Mikesell Fountain to Flow Again

After a number of years of being shut down, the Mikesell Fountain in the Village at Winona has been resurrected.
Members of the Mikesell family came from as far as California and Michigan Sunday for a rededication of the restored fountain. A monument stone in front of the fountain reads “Mikesell Fountain 1998, Blaine and Charlotte Mikesell, Honoring Winona Lake.”
Blaine and Charlotte Mikesell donated money in 1998 to have the fountain restored. Some time passed after its restoration, and then the fountain was shut down.
“Dane and Mary Louise (Miller) fully intended for it to come back and be a part of the community,” Jeremy Marsh, Village managing director, said after the ceremony Sunday. 
Water soon will be spouting out of the top of it like before, he said. 
Starting Sunday’s rededication ceremony, Winona Lake Town Councilman Bruce Shaffner led everyone with prayer. Marsh then commented how the Village was so pleased that the Mikesell family had donated money for the fountain, which has now been “resurrected” with the help of the Millers.
Marsh thanked everyone for coming from so far away and caring enough to be a part of the rededication.
Marcia Mikesell, the daughter of Blaine and Charlotte, said she was surprised to get the phone call about it. Growing up, her family lived at 100 and 208 Chestnut St., Winona Lake, but she now lives in San Diego, Calif. She said her folks were really humble people.
“It’s beautiful now,” she said of the fountain.
Brian Swank of Michigan, grandson of Blaine and Charlotte, said the fountain was one of several personal crusades for his grandparents in Winona.
“They would be very touched by this,” he said.
Other members of the Mikesell family in attendance Sunday included Jack and Beth Anglin, Clunette, and Lorraine Anglin. Beth’s mother was Blaine Mikesell’s first cousin.
Marsh also thanked Elliott’s Lawn Care and Nichols Landscaping for their work around the fountain; Heritage Monument Co. for the stone; Shaffner for  connecting them with the Mikesell family; and Superior Excavating for the center piece of the fountain.
After the ceremony, Marsh said the idea of wanting to resurrect the fountain started about a year ago, with planning beginning in the winter.
Al Disbro, local historian, said originally there was a Dukes Fountain by a pond in the 1900s where the Mikesell Fountain is now. Over the years, that fountain was replaced. In 1998, Marcia said, her parents donated money to upgrade the fountain that was there because it hadn’t been running for “quite awhile.” 
Blaine Mikesell died Dec. 25, 2006, and Charlotte died Oct. 11, 2009.
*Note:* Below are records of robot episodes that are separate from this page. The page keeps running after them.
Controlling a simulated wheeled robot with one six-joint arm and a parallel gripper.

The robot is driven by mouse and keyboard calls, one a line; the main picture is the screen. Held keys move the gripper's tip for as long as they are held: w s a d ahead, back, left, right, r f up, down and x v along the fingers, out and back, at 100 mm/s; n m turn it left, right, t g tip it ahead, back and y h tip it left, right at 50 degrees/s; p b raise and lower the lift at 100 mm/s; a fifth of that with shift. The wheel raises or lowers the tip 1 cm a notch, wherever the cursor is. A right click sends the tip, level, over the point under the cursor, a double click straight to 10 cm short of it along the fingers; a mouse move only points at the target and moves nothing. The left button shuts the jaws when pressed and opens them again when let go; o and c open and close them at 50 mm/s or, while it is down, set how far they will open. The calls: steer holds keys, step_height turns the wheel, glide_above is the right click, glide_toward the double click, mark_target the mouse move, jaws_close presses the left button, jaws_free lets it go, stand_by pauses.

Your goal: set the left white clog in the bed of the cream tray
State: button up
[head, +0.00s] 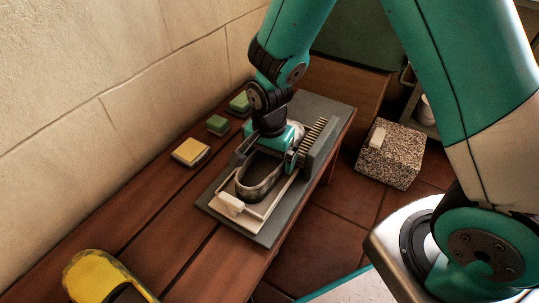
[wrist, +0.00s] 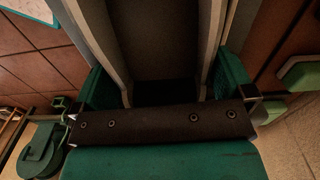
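The white clog (head: 243,192), pale-rimmed with a dark inside, is at the cream tray (head: 275,205) in the head view, lengthwise along it. Whether its sole touches the tray bed is hidden. My gripper (head: 268,158) is over the clog's far part, with one finger on each side. In the wrist view the clog's two pale side walls and dark inside (wrist: 165,40) fill the space between my teal finger pads (wrist: 166,90). The pads appear to press against the walls, with no clear gap. The tray lies on a grey board (head: 262,238) on the wooden bench.
Green sponges (head: 217,125) and a yellow one (head: 191,151) lie to the left. A yellow shoe-like thing (head: 92,275) is at lower left. A speckled block (head: 392,160) stands right.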

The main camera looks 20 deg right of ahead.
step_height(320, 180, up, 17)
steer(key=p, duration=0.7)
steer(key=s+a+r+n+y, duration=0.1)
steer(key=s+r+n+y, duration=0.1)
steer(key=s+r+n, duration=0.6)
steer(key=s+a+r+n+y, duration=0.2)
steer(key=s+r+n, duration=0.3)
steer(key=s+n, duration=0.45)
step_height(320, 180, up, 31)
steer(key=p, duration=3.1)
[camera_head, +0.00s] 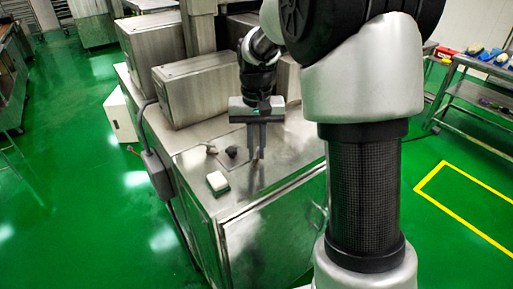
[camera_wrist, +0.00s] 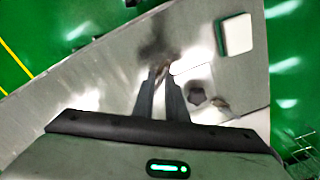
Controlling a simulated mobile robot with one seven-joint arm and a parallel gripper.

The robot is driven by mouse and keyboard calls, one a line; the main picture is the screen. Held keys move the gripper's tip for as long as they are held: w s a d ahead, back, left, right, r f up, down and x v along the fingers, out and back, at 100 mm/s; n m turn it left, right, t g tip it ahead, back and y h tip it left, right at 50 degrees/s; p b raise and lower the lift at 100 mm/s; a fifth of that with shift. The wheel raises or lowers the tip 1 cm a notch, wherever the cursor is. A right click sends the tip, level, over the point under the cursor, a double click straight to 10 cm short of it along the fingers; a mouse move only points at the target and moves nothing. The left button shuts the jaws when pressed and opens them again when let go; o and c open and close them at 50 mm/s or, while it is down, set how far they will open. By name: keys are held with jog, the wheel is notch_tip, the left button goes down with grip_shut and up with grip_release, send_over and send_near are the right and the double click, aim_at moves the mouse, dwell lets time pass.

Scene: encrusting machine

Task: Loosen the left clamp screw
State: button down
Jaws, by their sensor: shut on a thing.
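My gripper (camera_head: 257,156) points down over the steel top of the machine cabinet, its two fingers close together. In the wrist view the fingertips (camera_wrist: 160,74) nearly meet around a small brownish piece, which looks like a clamp screw. It is mostly hidden by the fingers, and I cannot tell which side's screw it is. A dark knob (camera_head: 232,152) stands on the steel top just left of the fingers; it shows right of them in the wrist view (camera_wrist: 196,95). A small brownish fitting (camera_head: 211,149) lies further left in the head view.
A white-topped green block (camera_head: 217,181) lies on the cabinet top (camera_head: 240,198) near its left edge. Steel machine housings (camera_head: 195,88) stand behind my gripper. A grey box (camera_head: 157,168) with a cable is on the cabinet's left side.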

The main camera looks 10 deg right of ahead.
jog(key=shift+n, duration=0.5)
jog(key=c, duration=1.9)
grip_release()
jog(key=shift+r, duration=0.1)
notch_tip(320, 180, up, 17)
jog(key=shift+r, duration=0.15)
According to her obituary, Charlotte graduated from Florida State College for Women (now Florida State University) in 1939. She taught high school English for three years. She lived in San Diego when her husband was in the Navy during World War II, returning to Winona Lake when his carrier shipped out to the South Pacific. When the war was over, Blaine returned to Winona Lake, where they lived for the next 62 years until his death.
In a 2000 letter to the editor, Blaine Mikesell said American Brattice Cloth Corp. (now known as ABC Industries Inc) was founded by his father, Daniel B. Mikesell, in 1926. The company, after being a part of the Peabody group, was reorganized by Steve Rufenbarger in 1989, and a new name was chosen – ABC Industries Inc.
“ABC is locally owned again – mostly by management, and also by the writer of this letter, who is technically retired, but is today a very active member of the ABC board of directors,” he wrote in the letter.
Blaine also was one of the founders of the Wagon Wheel Theatre.